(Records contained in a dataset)
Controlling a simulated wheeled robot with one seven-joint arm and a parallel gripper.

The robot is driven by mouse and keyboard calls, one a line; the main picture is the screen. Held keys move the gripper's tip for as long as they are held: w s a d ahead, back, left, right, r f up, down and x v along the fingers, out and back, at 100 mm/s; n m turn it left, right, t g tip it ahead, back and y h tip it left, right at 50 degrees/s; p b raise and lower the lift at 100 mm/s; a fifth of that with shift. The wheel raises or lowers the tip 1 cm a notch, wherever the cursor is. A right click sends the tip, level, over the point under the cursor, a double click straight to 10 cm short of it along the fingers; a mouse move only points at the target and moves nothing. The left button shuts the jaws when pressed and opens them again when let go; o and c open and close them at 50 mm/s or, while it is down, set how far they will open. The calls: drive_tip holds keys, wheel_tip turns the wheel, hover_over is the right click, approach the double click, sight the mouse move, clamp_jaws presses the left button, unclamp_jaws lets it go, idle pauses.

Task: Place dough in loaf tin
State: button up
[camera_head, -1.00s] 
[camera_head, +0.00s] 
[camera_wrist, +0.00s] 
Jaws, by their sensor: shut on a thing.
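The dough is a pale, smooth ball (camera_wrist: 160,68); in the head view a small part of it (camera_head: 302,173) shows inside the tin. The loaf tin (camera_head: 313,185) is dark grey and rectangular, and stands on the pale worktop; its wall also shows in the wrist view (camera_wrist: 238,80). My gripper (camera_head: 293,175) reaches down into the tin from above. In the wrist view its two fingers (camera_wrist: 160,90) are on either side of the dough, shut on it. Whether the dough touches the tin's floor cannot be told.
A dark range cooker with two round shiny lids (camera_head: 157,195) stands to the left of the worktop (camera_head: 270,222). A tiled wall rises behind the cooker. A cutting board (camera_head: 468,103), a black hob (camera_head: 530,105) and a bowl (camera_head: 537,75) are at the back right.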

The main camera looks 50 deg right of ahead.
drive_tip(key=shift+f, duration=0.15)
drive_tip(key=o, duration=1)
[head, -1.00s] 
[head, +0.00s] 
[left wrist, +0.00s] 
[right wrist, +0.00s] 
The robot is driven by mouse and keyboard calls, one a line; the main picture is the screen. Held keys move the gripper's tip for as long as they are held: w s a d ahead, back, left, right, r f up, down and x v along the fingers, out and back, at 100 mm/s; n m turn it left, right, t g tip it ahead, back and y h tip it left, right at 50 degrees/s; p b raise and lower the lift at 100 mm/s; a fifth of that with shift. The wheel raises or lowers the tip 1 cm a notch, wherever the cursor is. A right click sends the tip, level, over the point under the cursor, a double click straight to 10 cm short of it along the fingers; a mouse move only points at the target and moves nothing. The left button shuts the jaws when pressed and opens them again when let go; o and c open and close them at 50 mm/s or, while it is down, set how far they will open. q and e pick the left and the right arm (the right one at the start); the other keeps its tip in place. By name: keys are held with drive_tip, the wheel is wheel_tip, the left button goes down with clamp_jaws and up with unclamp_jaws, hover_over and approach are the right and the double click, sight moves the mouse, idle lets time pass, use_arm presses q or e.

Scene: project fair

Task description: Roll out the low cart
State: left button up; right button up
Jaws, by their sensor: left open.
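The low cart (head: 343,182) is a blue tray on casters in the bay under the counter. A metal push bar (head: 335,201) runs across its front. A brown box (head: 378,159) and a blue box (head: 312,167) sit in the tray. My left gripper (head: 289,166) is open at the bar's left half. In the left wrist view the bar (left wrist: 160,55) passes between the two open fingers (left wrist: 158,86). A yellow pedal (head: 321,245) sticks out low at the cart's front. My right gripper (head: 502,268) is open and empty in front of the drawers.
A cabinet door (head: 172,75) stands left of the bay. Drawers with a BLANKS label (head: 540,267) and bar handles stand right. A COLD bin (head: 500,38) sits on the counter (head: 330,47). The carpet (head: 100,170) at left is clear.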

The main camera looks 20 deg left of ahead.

## Your goal
Tally every line of the data that holds the word "Task" and write the count alone.

## Solution for this problem
2